さらに、今の引用部(q3)では、「道具」のイメージはそのまま直接には伝達されていない。そうではなく、「道具を手に入れなければ」という義務感が直接伝達されている。q3では「道具が存在する」ことや「道具が働きかける」ことが主張されているのではない。つまり、q3における詩行の主体は「道具」ではない。主体はあくまで義務を感じている作者であり、「道具」は作者の手に入れるべき対象でしかない。つまり、q3において一番強度を持っているのは作者の義務感であり、「道具」は対象化されることにより強度を下げ希薄化する。あるいは透明化する。
このように、島野の作品では、物質は緊密に連結されることにより互いに存在の強度を相殺し合い、あるいは主体の精神作用が明示的に物質を対象化し、それによって物質が透明化されていることが多い。
4.穏やかな敵意
島野の詩的な習慣的作用の及ぶ「生活」とは、プライベートで孤独な生活である。他人というもの、社会というものは、何かによって切り落とされてしまったかのように、彼女の詩にはあまり明示されない。彼女は実生活では当然多くの他人たちと関わり、おそらく公的な組織にも所属しているのだろう。だが、彼女の詩空間には、社会的な硬くて疲労させるもの、そして未知の領域を多分に抱懐する他人というものの占める領域が少ない。羊歯植物が湿って目立たない場所でしか生育しないように、彼女は詩の展開する領域をプライベートで孤独な生活領域に基本的に限定している。彼女の詩空間は生活で充満していると同時に、社会や他人の不在で充満している。社会や他人の不在は真空のように鋭く彼女の生活の基底となり、彼女の生活の輪郭を際立たせている。

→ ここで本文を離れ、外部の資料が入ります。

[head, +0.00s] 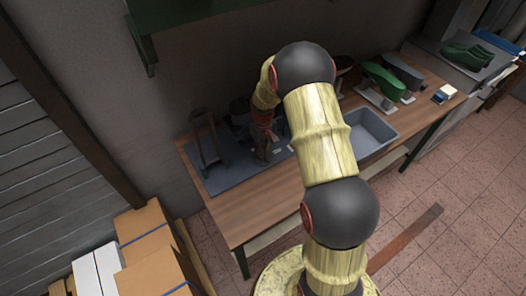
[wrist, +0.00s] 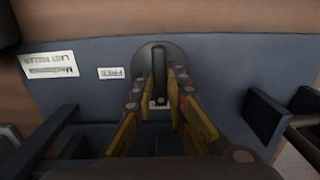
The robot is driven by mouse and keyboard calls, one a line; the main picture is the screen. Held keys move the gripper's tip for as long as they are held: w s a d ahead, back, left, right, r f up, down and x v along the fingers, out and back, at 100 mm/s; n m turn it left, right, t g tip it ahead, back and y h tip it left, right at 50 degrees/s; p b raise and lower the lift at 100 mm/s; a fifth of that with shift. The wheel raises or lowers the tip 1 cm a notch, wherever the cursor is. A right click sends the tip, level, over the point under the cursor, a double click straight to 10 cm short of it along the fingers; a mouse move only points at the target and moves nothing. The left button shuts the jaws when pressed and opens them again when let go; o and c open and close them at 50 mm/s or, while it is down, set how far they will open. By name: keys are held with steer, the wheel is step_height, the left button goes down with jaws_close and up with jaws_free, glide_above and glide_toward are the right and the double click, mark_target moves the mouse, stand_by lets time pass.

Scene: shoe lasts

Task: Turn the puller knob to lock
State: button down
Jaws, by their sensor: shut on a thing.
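The puller knob (wrist: 160,62) is a dark round disc with a raised upright bar, seen in the wrist view at the top middle of the blue-grey base plate (wrist: 225,70). My gripper (wrist: 159,80) has its two yellow-and-dark fingers on either side of the bar and is shut on it. The bar points up and down in the wrist view. A small label reading "FREE" (wrist: 111,73) lies left of the knob, with a larger "LAST PULLER" label (wrist: 50,65) further left. In the head view my arm and gripper (head: 262,150) hide the knob.
Dark uprights of the puller (head: 205,140) stand left of my gripper on the wooden bench (head: 220,212). A grey bin (head: 372,132) and a green last (head: 383,80) are to the right. Cardboard boxes (head: 150,235) stand on the floor at left.

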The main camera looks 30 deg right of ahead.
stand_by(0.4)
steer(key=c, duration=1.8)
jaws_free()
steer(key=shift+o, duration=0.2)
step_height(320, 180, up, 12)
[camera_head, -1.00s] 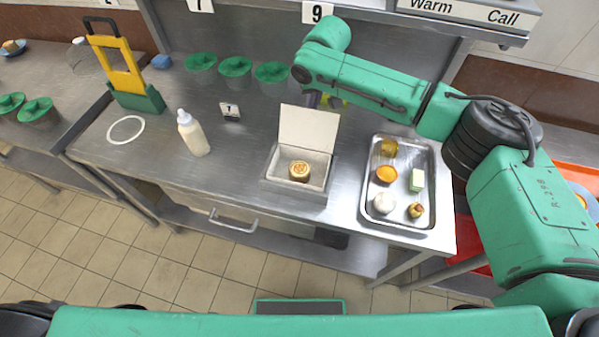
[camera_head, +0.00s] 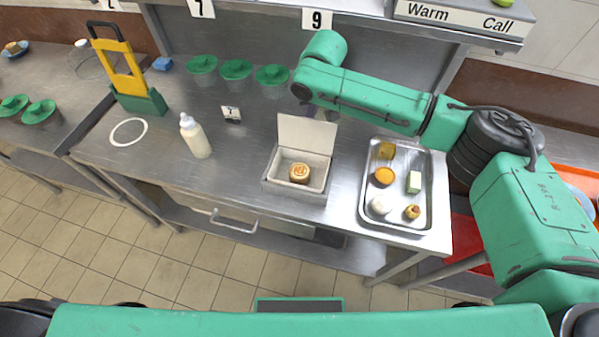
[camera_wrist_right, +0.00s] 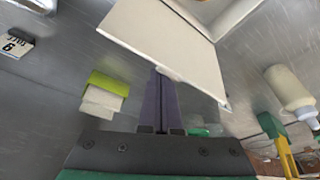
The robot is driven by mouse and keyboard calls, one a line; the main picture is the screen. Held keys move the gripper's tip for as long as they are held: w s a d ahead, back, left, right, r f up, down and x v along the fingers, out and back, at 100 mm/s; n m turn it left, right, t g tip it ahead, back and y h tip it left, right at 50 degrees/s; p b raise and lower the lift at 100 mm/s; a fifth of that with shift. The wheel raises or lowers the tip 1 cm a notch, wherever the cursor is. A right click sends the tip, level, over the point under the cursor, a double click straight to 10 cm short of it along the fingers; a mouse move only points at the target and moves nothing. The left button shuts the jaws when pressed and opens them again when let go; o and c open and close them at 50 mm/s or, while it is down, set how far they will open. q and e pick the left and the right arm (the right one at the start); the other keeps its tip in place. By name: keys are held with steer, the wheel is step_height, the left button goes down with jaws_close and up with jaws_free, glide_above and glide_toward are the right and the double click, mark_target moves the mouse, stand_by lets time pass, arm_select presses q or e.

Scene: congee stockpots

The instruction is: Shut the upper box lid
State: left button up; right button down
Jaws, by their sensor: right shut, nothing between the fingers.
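The open box (camera_head: 268,186) stands on the steel counter with a round golden cake (camera_head: 299,172) inside. Its pale lid (camera_head: 307,134) stands raised at the box's back edge. The lid also shows as a white panel in the right wrist view (camera_wrist_right: 165,40). My right gripper (camera_wrist_right: 160,78) is shut and empty, with its purple fingers at the edge of the lid, on its back side; I cannot tell if they touch it. In the head view the fingers are mostly hidden behind the lid, below my right arm. My left gripper is not in view.
A metal tray (camera_head: 366,212) with several food pieces stands right of the box. A squeeze bottle (camera_head: 196,138) and a number sign (camera_head: 231,114) stand to the left. Green-lidded pots (camera_head: 236,70) line the back. A green-and-white block (camera_wrist_right: 105,92) lies near my right fingers.

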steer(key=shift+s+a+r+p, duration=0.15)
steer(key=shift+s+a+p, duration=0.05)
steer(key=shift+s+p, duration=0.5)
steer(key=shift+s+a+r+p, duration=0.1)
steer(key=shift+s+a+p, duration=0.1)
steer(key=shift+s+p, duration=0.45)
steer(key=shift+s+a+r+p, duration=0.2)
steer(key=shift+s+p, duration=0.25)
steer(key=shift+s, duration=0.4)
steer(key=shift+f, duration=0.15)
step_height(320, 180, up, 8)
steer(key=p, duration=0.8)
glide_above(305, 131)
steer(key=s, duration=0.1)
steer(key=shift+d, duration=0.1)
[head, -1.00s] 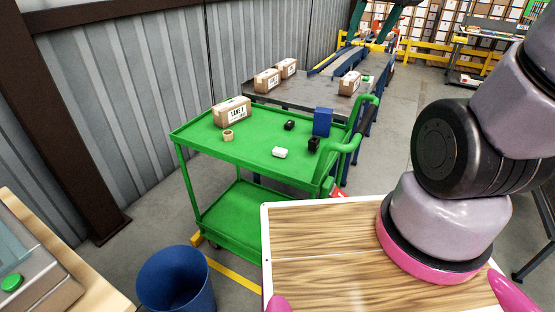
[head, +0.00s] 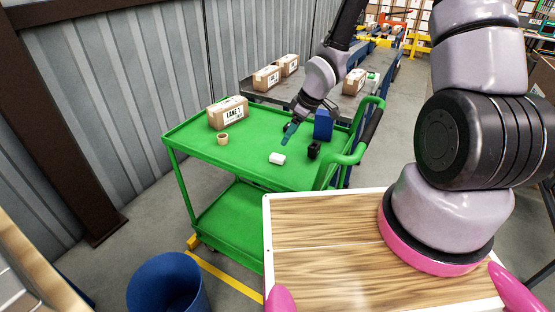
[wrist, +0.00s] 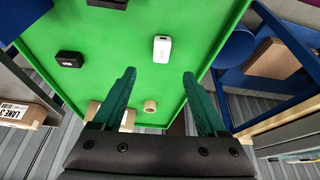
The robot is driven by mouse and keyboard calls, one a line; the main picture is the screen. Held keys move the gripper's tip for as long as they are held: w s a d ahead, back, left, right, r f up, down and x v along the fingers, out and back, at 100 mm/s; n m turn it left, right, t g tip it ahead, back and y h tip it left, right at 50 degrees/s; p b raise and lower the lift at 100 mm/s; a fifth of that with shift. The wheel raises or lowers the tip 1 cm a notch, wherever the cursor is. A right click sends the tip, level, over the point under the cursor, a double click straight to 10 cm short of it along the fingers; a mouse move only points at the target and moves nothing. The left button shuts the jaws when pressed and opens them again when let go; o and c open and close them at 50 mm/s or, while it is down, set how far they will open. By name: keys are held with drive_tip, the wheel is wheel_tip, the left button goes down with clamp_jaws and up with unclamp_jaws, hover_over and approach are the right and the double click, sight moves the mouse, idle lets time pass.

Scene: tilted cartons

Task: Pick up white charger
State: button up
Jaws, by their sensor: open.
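The white charger (head: 277,158) lies on the top shelf of the green cart (head: 249,171), near its front edge. It also shows in the wrist view (wrist: 162,48), above and between the fingertips and apart from them. My gripper (head: 289,135) is open and empty above the cart, just behind the charger in the head view. Its two teal fingers (wrist: 159,75) are spread wide in the wrist view.
On the cart a black item (head: 314,149) and a blue box (head: 323,125) stand right of the charger. A tape roll (head: 222,139) and a carton (head: 227,113) stand left. Another black box (wrist: 70,59) shows in the wrist view. The shelf around the charger is clear.

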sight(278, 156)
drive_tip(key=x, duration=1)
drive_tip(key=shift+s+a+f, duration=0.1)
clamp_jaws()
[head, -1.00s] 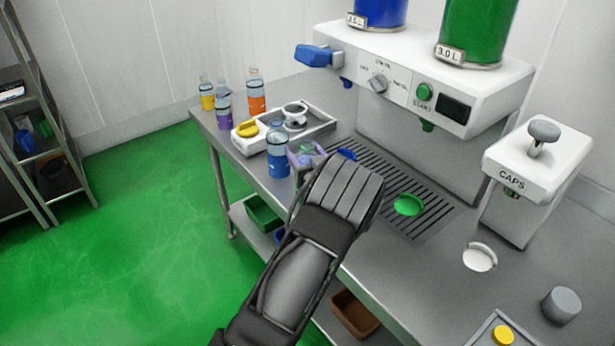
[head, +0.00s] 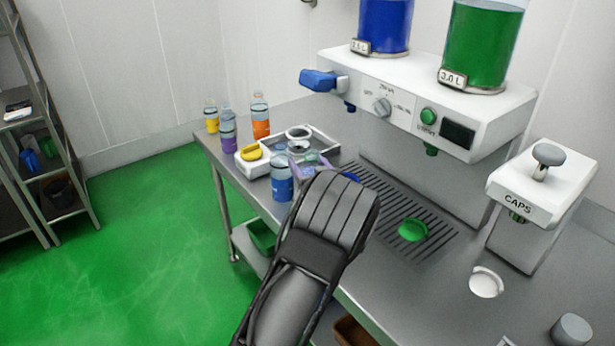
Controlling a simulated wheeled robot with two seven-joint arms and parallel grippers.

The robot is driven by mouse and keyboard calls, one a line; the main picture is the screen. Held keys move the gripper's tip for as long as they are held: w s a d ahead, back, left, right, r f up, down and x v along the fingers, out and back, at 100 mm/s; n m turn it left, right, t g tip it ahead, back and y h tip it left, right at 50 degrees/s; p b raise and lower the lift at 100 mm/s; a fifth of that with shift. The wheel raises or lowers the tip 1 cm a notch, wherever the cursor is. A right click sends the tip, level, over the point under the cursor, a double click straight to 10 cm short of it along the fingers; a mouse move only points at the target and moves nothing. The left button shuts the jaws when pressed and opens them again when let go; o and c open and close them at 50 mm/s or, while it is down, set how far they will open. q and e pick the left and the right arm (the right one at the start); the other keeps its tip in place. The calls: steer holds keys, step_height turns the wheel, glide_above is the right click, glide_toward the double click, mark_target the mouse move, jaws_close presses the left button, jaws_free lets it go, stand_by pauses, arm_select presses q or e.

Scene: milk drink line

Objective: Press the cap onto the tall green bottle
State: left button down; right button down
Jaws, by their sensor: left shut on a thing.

私はこのような限定に、居心地の良さを感じると同時に、穏やかな敵意を感じる。何事かを選好するということは、他のものを穏やかに排除するということである。そこには穏やかな嫌悪や穏やかな敵意というものが働いている。島野は無意識的に、自分を疲れさせる社会や未知を多く含む他人というものに対して穏やかな敵意を抱いているのではないか。そして、プライベートで孤独な生活領域に限定された詩を書くことで、その敵意の様々な変奏を、詩の裏側の目立たないところに小さく貼り付けているのではないか。
さらに、島野の詩における「生活」は主観的でもある。